Da aludida decisão A interpôs recurso para o Tribunal de Segunda Instância. Em 20 de Junho de 2019, o TSI julgou improcedente o recurso, mantendo a decisão punitiva impugnada.

Inconformado, A recorreu para o Tribunal de Última Instância, alegando que a decisão recorrida viola o artigo 263.º, n.ºs 1 e 3, do Estatuto dos Militarizados das Forças de Segurança de Macau; incorre no erro de aplicação do artigo 238.º, n.º 1 e n.º 2 alínea n), do mesmo Estatuto e, em consequência, viola o princípio da legalidade e o seu acto não preenche as situações, previstas no artigo 238.º, n.º 2 alínea n), do referido Estatuto, não lhe devendo, por isso, ser aplicada a sanção disciplinar de demissão, pois, caso contrário, viola o princípio da proporcionalidade e da adequação.

O Tribunal Colectivo do Tribunal de Última Instância conheceu do caso.

Em primeiro lugar, o recorrente alegou que a norma, contida no n.º 1 do artigo 263.º do Estatuto, deve ser entendida no sentido de, antes de ter o resultado da acção criminal, não se dever proferir decisão final do processo disciplinar. Face a isso, o TUI entendeu que, evidentemente, não tem razão, uma vez que, conforme a referida norma, ao órgão administrativo competente é conferido o poder de decidir se pratica, imediatamente, o acto punitivo ou aguarda o resultado da acção criminal. Nos presentes autos, o recorrente confessou a prática dos factos imputados, o que nada impede que a entidade recorrida tome já a medida punitiva, sem necessidade de aguardar pela sentença penal. Secundariamente, o recorrente sustentou que, como o acto de aceitação de ficha fora praticado durante o patrulhamento, em vez de fora do exercício das suas funções, não se deve aplicar o disposto no artigo 238.º, n.º 1 e n.º 2 alínea n), do Estatuto. Face a isso, o TUI referiu que, na realidade, é indiferente a prática do acto no exercício das funções ou fora delas, sendo que, evidentemente, a expressão “ainda que fora do exercício das suas funções” significa que não é exigível a prática do acto no exercício das funções, pelo que o recorrente também não tem razão. Além disso, o recorrente alegou que a sua absolvição na sentença penal faz presumir a inexistência dos factos imputados, pelo que, na falta de prova para ilidir tal presunção, deve considerar-se que ele não praticou infracção, caso contrário, viola o artigo 263.º, n.º 3, do Estatuto. Quanto a isso, o TUI referiu que, em primeiro lugar, a Administração já tomou a decisão punitiva antes do resultado da acção criminal, pelo que é ilógico aplicar-se tal norma e, por outro lado, estão em causa duas realidades diferentes, isto é, juízo de culpa jurídico-administrativa e juízo de culpa jurídico-penal, sendo a finalidade de aplicação de uma ou de outra sanção também diferente, pelo que não há violação da referida norma.
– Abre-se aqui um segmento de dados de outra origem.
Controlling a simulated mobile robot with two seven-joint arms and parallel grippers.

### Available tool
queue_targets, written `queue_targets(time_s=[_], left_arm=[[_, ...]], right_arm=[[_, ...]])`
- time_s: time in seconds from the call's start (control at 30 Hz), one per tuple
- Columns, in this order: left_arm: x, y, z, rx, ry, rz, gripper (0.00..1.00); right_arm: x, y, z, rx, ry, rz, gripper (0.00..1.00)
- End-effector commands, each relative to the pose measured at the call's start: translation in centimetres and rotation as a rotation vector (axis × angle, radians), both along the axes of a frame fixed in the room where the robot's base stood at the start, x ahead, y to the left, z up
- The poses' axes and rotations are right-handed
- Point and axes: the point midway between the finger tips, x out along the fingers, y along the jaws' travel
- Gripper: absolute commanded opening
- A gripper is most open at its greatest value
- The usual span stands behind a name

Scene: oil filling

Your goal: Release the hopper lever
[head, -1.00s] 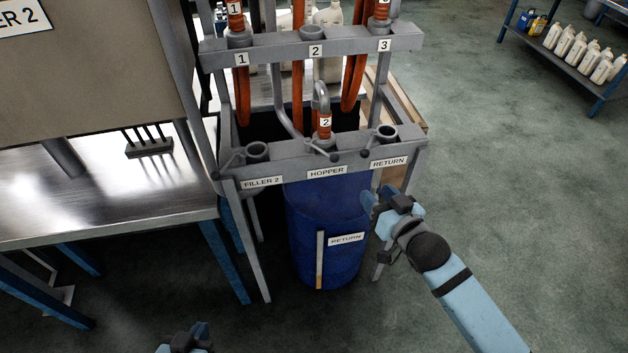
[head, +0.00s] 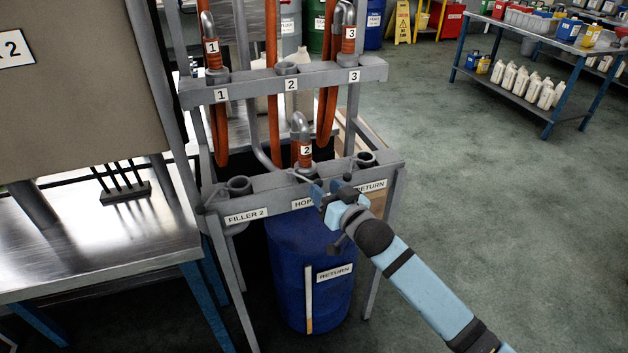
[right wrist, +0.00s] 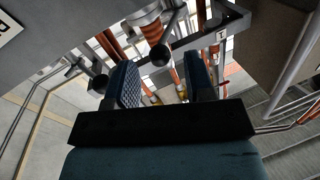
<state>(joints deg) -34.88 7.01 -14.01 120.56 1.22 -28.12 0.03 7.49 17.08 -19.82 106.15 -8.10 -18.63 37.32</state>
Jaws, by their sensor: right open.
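The hopper lever (head: 302,177) is a thin grey rod on the lower rack bar (head: 265,188), at the base of the hose end marked 2 (head: 305,152). Its outer end is hidden behind my right gripper (head: 328,195), which is at the bar and partly covers the HOPPER label (head: 302,204). In the right wrist view, the right gripper's two fingers (right wrist: 160,88) are apart. A round black lever knob (right wrist: 160,54) shows between them in the picture, apparently beyond the tips; I cannot tell whether they touch. My left gripper is out of view.
A FILLER 2 socket (head: 238,187) and a RETURN socket (head: 366,160) flank the hopper position. A blue drum (head: 290,265) stands below. A steel table (head: 90,250) is at the left. Open floor (head: 500,240) lies to the right.

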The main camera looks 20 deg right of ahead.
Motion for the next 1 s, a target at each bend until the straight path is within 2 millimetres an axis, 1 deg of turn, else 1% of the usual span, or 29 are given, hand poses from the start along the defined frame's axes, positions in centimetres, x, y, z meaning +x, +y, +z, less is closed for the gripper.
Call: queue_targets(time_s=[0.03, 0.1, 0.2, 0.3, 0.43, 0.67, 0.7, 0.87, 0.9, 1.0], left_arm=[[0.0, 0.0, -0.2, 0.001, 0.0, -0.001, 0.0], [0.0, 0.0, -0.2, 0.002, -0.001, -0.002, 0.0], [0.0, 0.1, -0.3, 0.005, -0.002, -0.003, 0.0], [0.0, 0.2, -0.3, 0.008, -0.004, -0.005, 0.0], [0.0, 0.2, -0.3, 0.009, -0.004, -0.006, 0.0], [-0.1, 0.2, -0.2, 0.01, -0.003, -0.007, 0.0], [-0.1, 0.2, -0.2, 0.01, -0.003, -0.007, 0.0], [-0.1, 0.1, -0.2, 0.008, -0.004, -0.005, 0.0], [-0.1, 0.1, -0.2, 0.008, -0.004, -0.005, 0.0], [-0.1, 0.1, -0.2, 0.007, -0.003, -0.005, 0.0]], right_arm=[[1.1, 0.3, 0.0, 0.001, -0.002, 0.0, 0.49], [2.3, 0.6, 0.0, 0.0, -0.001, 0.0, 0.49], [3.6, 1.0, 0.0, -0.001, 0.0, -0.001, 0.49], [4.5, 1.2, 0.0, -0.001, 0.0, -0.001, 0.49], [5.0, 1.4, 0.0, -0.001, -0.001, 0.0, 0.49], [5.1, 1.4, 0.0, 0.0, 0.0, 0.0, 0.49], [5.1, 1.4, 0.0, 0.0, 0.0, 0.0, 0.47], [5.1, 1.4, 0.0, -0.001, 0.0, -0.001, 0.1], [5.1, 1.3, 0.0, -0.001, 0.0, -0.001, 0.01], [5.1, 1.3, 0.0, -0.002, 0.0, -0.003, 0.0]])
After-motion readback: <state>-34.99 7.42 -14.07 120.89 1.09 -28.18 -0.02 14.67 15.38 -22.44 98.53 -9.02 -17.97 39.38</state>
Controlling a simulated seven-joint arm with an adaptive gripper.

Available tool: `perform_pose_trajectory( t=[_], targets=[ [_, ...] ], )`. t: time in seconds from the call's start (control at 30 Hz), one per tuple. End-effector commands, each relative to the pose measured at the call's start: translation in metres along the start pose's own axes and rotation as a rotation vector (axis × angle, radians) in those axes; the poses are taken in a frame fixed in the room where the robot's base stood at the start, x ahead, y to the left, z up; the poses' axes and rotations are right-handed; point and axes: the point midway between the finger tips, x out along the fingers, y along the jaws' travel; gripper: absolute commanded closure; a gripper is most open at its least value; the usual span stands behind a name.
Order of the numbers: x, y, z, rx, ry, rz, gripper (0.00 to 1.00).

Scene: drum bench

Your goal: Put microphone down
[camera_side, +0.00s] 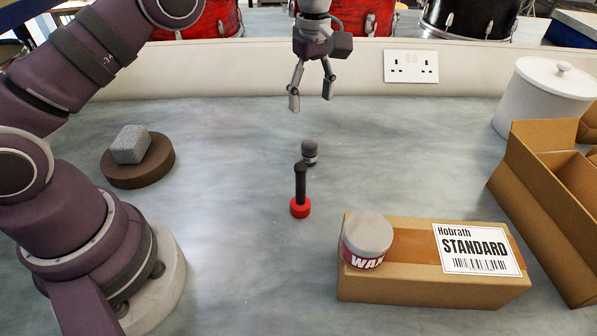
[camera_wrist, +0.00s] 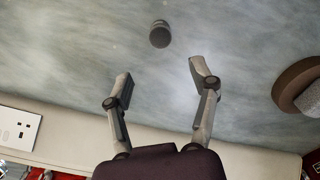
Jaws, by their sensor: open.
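A small dark thing with a grey band (camera_side: 310,152), seemingly the microphone, is on the grey bench near the middle. It shows as a dark rounded shape in the wrist view (camera_wrist: 160,34). In front of it in the side view is a dark stick with a red round end (camera_side: 300,207); I cannot tell whether the two are joined. My gripper (camera_side: 311,96) is open and empty, pointing down above the bench. In the wrist view, its spread fingers (camera_wrist: 161,80) are apart from the dark thing, with bare bench between them.
A cardboard box (camera_side: 400,285) carries a wax tin (camera_side: 367,240) at front right. An open carton (camera_side: 540,190) and a white lidded pot (camera_side: 540,100) are at right. A grey block (camera_side: 130,145) sits on a brown disc (camera_side: 138,172) at left. A low wall with a socket (camera_side: 411,66) runs behind.

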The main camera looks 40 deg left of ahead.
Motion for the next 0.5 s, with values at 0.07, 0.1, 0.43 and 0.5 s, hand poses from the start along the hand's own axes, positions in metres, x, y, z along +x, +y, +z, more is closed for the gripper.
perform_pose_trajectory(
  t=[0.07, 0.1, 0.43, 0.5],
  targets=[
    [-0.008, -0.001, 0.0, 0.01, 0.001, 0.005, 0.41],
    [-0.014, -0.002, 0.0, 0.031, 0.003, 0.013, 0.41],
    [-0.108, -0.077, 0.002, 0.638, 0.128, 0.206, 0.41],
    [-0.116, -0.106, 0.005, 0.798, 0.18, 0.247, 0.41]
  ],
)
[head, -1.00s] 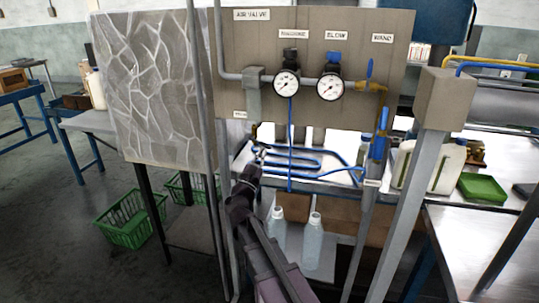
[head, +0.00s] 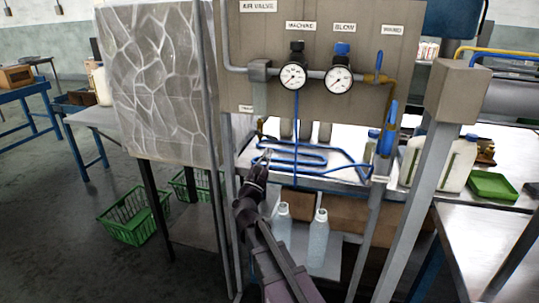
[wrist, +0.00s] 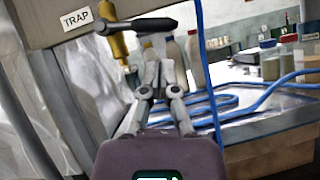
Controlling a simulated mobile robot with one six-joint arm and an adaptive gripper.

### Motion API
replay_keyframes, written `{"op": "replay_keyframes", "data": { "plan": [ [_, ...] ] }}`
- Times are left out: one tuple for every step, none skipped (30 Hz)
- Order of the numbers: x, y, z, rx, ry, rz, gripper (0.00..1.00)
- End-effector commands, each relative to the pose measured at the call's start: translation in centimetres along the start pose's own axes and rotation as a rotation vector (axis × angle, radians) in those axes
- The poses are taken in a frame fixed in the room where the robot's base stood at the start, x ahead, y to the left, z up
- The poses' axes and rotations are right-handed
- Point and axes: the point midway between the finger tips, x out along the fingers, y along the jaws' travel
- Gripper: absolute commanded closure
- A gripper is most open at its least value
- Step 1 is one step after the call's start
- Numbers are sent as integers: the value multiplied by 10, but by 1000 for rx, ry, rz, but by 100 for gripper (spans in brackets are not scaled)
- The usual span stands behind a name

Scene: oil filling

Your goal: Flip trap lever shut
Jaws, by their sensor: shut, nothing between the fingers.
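The trap valve is in the wrist view, with a brass body (wrist: 118,46) hanging under the panel beside a TRAP label (wrist: 76,18). Its lever is a dark grey bar (wrist: 128,26) lying nearly level, reaching right from the top of the brass body. My gripper (wrist: 152,50) is shut and empty, its fingertips just below the lever's right part. I cannot tell whether they touch it. In the head view my gripper (head: 262,158) is below the panel's left side, under the small label (head: 246,108); the trap is hard to make out there.
The panel (head: 320,105) carries two gauges (head: 292,76). Blue tubing (head: 310,150) lies on the bench beyond my gripper. A grey post (head: 208,120) stands close to its left. Clear bottles (head: 318,235) stand on the shelf below, and white jugs (head: 459,165) to the right.

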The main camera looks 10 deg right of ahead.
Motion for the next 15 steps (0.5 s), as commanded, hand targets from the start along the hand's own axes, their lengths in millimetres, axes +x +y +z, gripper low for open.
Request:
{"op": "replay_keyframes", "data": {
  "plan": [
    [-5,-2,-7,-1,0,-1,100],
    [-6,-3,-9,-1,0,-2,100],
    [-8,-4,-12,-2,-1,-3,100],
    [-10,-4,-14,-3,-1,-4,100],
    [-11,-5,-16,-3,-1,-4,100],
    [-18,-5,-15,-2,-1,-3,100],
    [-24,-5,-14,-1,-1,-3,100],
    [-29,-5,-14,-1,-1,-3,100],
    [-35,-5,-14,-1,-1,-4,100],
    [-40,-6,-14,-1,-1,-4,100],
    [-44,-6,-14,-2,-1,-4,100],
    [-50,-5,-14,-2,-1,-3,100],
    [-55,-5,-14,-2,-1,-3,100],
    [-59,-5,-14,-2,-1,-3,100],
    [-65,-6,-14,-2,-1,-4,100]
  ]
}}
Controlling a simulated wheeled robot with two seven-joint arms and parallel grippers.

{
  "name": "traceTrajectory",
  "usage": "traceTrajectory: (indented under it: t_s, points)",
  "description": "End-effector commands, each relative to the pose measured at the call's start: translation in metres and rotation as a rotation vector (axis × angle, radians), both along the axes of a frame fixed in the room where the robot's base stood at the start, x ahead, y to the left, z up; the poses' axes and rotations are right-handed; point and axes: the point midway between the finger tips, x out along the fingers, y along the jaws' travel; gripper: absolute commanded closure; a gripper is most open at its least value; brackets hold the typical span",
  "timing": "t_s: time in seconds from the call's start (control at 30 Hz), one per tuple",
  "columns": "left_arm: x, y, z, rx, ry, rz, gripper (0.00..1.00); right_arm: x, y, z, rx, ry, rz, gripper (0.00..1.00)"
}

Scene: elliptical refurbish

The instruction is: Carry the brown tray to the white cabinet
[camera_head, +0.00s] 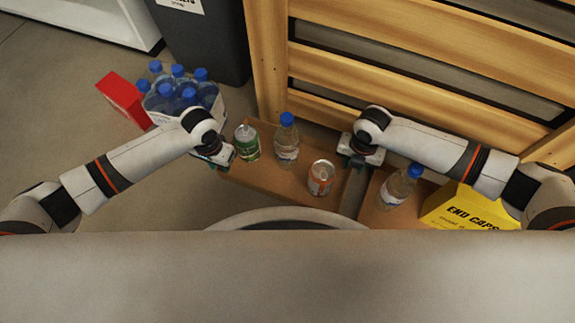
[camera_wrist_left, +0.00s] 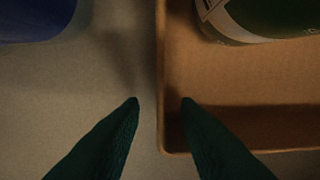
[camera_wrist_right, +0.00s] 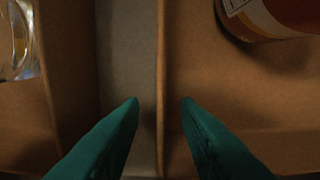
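The brown tray (camera_head: 270,180) lies low in front of the wooden slats and holds a green can (camera_head: 247,142), a clear bottle with a blue cap (camera_head: 286,143) and an orange can (camera_head: 321,178). My left gripper (camera_head: 222,158) is open at its left end; in the left wrist view the fingertips (camera_wrist_left: 160,100) stand either side of the tray wall (camera_wrist_left: 162,60). My right gripper (camera_head: 358,160) is open at its right end, fingertips (camera_wrist_right: 160,100) either side of the wall (camera_wrist_right: 163,60). Contact with the walls cannot be told. A white cabinet-like unit (camera_head: 120,22) shows at upper left.
A second brown tray (camera_head: 375,215) lies close on the right, across a narrow gap, with a bottle (camera_head: 397,188) and a yellow box (camera_head: 465,208). A bottle pack (camera_head: 180,98), red box (camera_head: 122,97) and dark bin (camera_head: 205,45) stand left. Floor at far left is clear.

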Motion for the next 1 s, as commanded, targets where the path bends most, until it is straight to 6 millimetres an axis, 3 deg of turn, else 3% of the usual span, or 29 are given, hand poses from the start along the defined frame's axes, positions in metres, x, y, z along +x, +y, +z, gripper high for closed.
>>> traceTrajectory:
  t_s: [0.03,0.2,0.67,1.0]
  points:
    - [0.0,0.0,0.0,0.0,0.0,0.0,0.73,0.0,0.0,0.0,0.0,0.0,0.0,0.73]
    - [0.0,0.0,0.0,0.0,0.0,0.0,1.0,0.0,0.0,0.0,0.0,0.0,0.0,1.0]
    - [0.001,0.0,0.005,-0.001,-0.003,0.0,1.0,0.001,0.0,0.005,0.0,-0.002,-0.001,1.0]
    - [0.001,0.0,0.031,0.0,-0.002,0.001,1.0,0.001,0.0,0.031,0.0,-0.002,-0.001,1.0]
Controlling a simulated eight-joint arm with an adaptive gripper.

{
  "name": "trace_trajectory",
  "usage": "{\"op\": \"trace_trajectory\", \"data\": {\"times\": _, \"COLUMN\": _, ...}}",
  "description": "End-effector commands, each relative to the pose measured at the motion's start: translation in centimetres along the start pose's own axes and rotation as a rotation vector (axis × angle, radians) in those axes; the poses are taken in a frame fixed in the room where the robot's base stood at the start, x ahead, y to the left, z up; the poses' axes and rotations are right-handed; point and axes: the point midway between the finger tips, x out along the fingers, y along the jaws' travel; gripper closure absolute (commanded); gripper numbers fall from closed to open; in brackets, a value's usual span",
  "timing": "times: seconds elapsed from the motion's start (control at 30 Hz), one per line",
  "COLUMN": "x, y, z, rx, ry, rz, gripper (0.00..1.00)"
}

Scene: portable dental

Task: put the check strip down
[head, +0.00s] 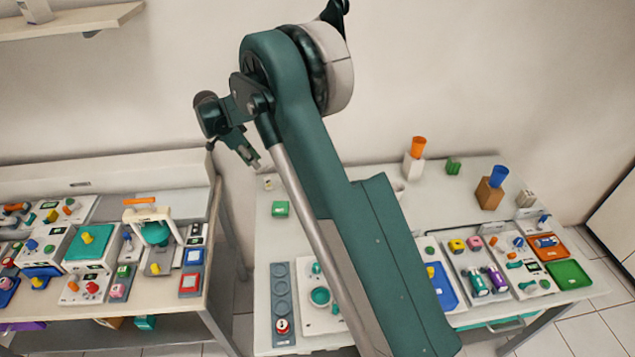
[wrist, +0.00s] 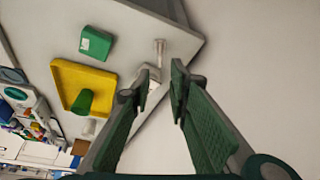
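My gripper (head: 250,157) is raised above the back left corner of the right-hand table in the head view. In the wrist view its two green fingers (wrist: 162,88) stand apart, with a clear gap and nothing visible between the tips. A small thin pale item (wrist: 160,52) is on the table near its corner, beyond the fingertips. A small pale item (head: 268,184) also shows at that corner in the head view. I cannot tell whether either is the check strip, and I see no other thing that is clearly it.
A green block (head: 280,208) sits near the table's left edge; it also shows in the wrist view (wrist: 95,43). A yellow tray (wrist: 62,72) holds a green piece. A grey rack (head: 282,280) stands in front. My arm hides the table's middle. The left workbench (head: 150,300) is crowded.

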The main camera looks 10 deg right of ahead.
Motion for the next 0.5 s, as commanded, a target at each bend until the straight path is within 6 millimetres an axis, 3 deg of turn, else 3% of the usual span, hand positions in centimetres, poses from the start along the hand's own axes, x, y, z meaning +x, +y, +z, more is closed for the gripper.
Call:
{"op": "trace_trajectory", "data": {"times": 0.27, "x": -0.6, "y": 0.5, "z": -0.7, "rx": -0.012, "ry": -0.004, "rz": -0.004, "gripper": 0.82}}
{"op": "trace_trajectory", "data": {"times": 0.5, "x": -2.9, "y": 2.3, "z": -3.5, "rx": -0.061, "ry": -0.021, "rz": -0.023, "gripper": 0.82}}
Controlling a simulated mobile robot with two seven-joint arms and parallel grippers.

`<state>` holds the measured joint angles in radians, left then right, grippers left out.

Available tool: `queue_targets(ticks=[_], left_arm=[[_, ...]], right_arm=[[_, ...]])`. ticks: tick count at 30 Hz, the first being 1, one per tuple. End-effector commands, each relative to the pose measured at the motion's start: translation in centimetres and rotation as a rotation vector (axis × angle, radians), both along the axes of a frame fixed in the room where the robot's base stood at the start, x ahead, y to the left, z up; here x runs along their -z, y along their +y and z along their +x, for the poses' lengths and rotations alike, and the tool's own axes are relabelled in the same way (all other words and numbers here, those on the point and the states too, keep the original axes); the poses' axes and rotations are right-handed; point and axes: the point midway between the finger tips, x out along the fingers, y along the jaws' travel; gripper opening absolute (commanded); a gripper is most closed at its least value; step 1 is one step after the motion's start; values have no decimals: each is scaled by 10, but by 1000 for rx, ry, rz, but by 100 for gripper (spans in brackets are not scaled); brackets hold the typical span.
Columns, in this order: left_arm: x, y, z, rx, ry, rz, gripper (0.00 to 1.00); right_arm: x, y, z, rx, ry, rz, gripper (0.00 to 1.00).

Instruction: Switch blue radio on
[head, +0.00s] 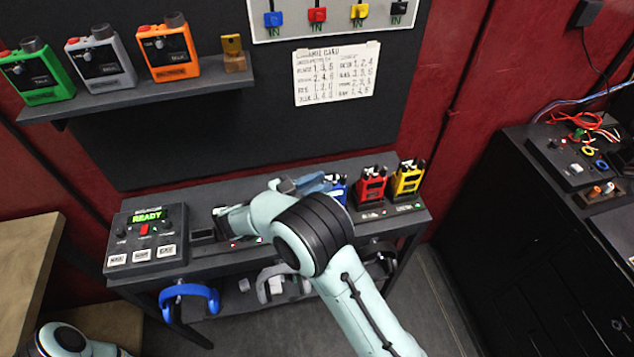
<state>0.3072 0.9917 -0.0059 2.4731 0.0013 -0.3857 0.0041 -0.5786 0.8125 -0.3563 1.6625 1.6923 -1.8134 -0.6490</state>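The blue radio (338,190) stands on the dark bench (190,268), left of a red radio (371,184) and a yellow radio (408,178). My right arm reaches over the bench from the lower right and hides much of the blue radio.
A console (146,235) reading "READY" stands at the bench's left end. Blue headphones (188,298) hang below the front edge. Green (38,78), grey (100,62) and orange (168,52) radios sit on a wall shelf. A paper chart (337,74) hangs above the bench.

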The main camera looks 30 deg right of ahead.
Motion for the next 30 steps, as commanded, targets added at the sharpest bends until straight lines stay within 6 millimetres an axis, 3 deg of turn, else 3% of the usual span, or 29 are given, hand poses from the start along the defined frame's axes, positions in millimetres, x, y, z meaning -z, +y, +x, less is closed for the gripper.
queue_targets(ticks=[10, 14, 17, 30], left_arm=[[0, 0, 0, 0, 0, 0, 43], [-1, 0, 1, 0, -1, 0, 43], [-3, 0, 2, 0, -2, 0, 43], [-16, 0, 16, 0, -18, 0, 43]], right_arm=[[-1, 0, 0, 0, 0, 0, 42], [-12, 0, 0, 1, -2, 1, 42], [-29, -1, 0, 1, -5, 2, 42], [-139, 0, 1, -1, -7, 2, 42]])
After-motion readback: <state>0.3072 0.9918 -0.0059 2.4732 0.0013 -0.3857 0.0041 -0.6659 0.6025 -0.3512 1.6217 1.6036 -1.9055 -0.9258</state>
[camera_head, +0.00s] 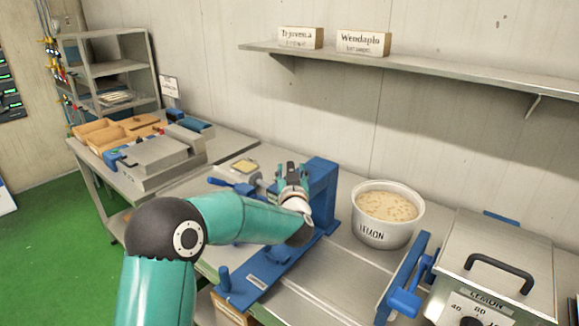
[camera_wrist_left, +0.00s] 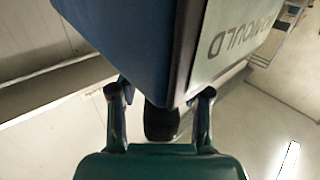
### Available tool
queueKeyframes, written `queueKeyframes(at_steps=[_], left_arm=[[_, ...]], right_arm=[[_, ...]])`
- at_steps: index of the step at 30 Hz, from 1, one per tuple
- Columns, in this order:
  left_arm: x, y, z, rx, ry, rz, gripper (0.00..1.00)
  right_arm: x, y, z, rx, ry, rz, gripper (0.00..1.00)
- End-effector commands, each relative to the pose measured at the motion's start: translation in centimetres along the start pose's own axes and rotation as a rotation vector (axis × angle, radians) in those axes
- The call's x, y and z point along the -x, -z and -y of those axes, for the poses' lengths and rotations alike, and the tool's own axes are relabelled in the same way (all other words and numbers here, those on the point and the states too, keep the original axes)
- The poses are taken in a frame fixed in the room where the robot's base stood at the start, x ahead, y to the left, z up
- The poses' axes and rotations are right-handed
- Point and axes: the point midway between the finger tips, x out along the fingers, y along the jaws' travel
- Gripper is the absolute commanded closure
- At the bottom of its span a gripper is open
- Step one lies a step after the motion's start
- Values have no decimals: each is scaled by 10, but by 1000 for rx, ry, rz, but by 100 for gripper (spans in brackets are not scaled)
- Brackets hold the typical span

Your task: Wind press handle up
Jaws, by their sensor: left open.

Para fundamentar que não lhe deve aplicar-se a pena de demissão, o recorrente invocou que o valor envolvido nos factos imputados não é elevado, nem o prejuízo patrimonial causado à parte é elevado e ele tinha bons comportamentos no passado. Quanto a isso, o TUI referiu que, na realidade, o que se revela no presente caso, não é o valor da ficha que o recorrente aceitou, nem o prejuízo patrimonial causado a terceiro, mas sim a gravidade dos factos ilícitos praticados pelo recorrente que, enquanto agente policial com dever de resolver conflitos e problemas entre os cidadãos, decidiu aceitar uma vantagem patrimonial de outrem. Aliás, a “inviabilidade de manutenção da relação funcional”, exigida no n.º 1 do artigo 238.º do Estatuto é considerada como um conceito indeterminado; há que reconhecer que a Administração tem uma ampla margem de decisão e cabe à Administração escolher a pena disciplinar de demissão ou de aposentação compulsiva e o que não pode, é aplicar a pena de aposentação compulsiva a um militarizado que não tenha 15 anos de serviço. Assim sendo, no que concerne à pena disciplinar, a sua aplicação, graduação e escolha da medida concreta cabem na discricionariedade da Administração e só o erro manifesto ou a total desrazoabilidade no exercício de poderes discricionários constituem uma forma de violação de lei que é judicialmente sindicável. Porém, no caso vertente, não existe tal situação, pelo que não há violação do princípio da proporcionalidade e da adequação.

Pelo acima exposto, o Tribunal Colectivo do Tribunal de Última Instância julgou improcedente o recurso, mantendo a pena de demissão.

Cfr. Acórdão do Processo n.º 107/2019 do Tribunal de Última Instância.